Ao falar de literatura
infantil, não temos como não falar da noção de criança, arraigada ao ser humano
e ao início de seu desenvolvimento (dos dezoito meses até os doze anos). Nesse
estágio da infância, marcado por um desenvolvimento físico, as fases do
crescimento são muito visíveis. O surgimento de discussões sobre o conceito de
infância está vinculado a uma percepção da especificidade do universo infantil
na modernidade, como demonstra os estudos de Philippe Ariès em A História Social da Criança e da Família (1981).
O menor, o pequeno, o impróprio para presenciar determinadas atitudes e falas
contrapõe-se a antiga noção de criança como um adulto em miniatura. Sobre esta
questão, Zilberman (1998, p. 15) destaca: “antes da constituição deste modelo
familiar burguês, inexistia uma consideração especial para com a infância. Esta
faixa etária não era percebida como um tempo diferente [...]. Pequenos e
grandes compartilhavam dos mesmos eventos, porém, nenhum laço amoroso os
aproximava”.
Sandra
Corazza, em Infância e Educação (2002),
discute também sobre “as gentes pequenas e o indivíduo”, o “corpo pequeno”,
traçando um percurso pela história da infância, vale ressaltar: “No começo,
ninguém prestava atenção às gentes pequenas: suas criaturas eram mais ou menos
como fantasmas, das quais não se falava, que quase não se enxergava e que, por
isso mesmo, também não incomodavam ninguém”, as tais pessoas “viviam soltas
pelos lugares: comiam e bebiam do jeito que dava; dormiam onde tivesse uma
beirada [...]. E assim iam vivendo, um pouco como os bichos, um pouco ao lado
das nativas: no máximo sendo consideradas umas delas em miniatura, uns
anõezinhos que ainda não tinham crescido [...].”( p. 58)
Chamar
alguém de infantil, em muitos contextos, pode servir como um insulto, como se o
termo abarcasse ao invés de ingenuidade e (in)experiência da tenra idade, um
similar de negatividade.
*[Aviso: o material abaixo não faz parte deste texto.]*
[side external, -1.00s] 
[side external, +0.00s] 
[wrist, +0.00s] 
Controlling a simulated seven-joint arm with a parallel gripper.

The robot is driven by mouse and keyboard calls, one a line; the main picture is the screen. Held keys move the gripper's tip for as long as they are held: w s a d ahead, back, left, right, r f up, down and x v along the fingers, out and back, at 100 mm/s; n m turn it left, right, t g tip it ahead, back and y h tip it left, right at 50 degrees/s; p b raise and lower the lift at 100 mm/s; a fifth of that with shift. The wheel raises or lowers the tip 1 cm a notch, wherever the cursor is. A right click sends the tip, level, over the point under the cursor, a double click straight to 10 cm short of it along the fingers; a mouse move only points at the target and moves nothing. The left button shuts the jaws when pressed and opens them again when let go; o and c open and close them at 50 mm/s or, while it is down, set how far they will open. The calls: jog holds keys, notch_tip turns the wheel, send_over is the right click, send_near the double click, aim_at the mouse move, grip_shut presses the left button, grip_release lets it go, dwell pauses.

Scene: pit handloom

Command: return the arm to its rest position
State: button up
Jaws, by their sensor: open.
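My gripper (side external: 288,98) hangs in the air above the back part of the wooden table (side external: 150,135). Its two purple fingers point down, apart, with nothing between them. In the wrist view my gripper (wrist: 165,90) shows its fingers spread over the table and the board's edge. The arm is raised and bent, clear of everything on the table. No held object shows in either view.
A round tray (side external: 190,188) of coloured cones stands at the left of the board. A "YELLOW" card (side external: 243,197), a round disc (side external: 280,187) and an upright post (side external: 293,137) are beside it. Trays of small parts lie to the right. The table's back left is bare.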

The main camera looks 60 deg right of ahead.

Tal designação é circunstancial e também
contraditória, quando muito, pejorativa. Benjamin irá chamar a experiência, de
certo modo castradora do adulto, de máscara: a máscara do adulto chama-se
experiência.
Ana
Maria Machado, em Bem do seu tamanho,
aborda a dialética do tamanho: ora a personagem principal é grande demais para
certas coisas ora é pequena demais. Quem de nós já não viveu tal situação ou se
viu obrigado a proferir tais sentenças: você é pequeno demais para fazer isso ou você já está bem grandinho pra fazer aquilo. Helena, a personagem principal, muitas
vezes, tinha vontade de saber que tamanho era esse, pois às vezes, era grande e
pequena ao mesmo tempo. A mãe, logo no segundo parágrafo da história (MACHADO,
1986) já incita a dúvida:
- Helena, você já está muito grande para fazer uma
coisa dessas. Onde já se viu uma menina do seu tamanho chegar em casa assim tão
suja de ficar brincando na lama? (p. 5-6)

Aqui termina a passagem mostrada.